◆ **INFORMATION SHOWN**:
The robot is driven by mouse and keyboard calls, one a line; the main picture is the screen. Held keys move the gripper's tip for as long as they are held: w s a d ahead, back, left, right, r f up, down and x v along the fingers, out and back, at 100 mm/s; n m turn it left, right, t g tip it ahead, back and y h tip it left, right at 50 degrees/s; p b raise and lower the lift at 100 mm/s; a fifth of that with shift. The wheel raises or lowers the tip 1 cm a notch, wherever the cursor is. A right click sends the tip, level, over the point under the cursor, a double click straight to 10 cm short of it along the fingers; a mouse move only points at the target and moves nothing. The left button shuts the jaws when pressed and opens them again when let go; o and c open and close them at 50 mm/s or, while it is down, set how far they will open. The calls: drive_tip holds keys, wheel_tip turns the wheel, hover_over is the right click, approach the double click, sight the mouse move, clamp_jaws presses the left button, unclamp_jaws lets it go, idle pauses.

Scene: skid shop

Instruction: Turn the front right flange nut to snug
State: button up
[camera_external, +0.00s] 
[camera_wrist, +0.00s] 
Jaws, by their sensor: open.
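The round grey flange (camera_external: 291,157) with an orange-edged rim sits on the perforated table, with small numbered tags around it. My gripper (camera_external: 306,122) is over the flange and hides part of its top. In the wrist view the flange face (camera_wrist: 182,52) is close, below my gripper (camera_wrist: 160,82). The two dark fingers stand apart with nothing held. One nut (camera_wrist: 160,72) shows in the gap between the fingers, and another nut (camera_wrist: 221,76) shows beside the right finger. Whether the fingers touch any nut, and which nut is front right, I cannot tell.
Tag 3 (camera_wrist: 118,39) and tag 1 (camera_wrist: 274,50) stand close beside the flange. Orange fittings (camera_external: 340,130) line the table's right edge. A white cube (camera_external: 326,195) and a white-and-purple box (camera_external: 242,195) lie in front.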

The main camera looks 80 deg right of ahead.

◆ **SET EXERCISE**:
Reproduce the material verbatim, line by line.

◆ **FINAL RESULT**:
The robot is driven by mouse and keyboard calls, one a line; the main picture is the screen. Held keys move the gripper's tip for as long as they are held: w s a d ahead, back, left, right, r f up, down and x v along the fingers, out and back, at 100 mm/s; n m turn it left, right, t g tip it ahead, back and y h tip it left, right at 50 degrees/s; p b raise and lower the lift at 100 mm/s; a fifth of that with shift. The wheel raises or lowers the tip 1 cm a notch, wherever the cursor is. A right click sends the tip, level, over the point under the cursor, a double click straight to 10 cm short of it along the fingers; a mouse move only points at the target and moves nothing. The left button shuts the jaws when pressed and opens them again when let go; o and c open and close them at 50 mm/s or, while it is down, set how far they will open. The calls: drive_tip holds keys, wheel_tip turns the wheel, hover_over is the right click, approach the double click, sight the mouse move, clamp_jaws presses the left button, unclamp_jaws lets it go, idle pauses.

Scene: skid shop

Instruction: Turn the front right flange nut to snug
State: button up
[camera_external, +0.00s] 
[camera_wrist, +0.00s] 
Jaws, by their sensor: open.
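The round grey flange (camera_external: 291,157) with an orange-edged rim sits on the perforated table, with small numbered tags around it. My gripper (camera_external: 306,122) is over the flange and hides part of its top. In the wrist view the flange face (camera_wrist: 182,52) is close, below my gripper (camera_wrist: 160,82). The two dark fingers stand apart with nothing held. One nut (camera_wrist: 160,72) shows in the gap between the fingers, and another nut (camera_wrist: 221,76) shows beside the right finger. Whether the fingers touch any nut, and which nut is front right, I cannot tell.
Tag 3 (camera_wrist: 118,39) and tag 1 (camera_wrist: 274,50) stand close beside the flange. Orange fittings (camera_external: 340,130) line the table's right edge. A white cube (camera_external: 326,195) and a white-and-purple box (camera_external: 242,195) lie in front.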

The main camera looks 80 deg right of ahead.

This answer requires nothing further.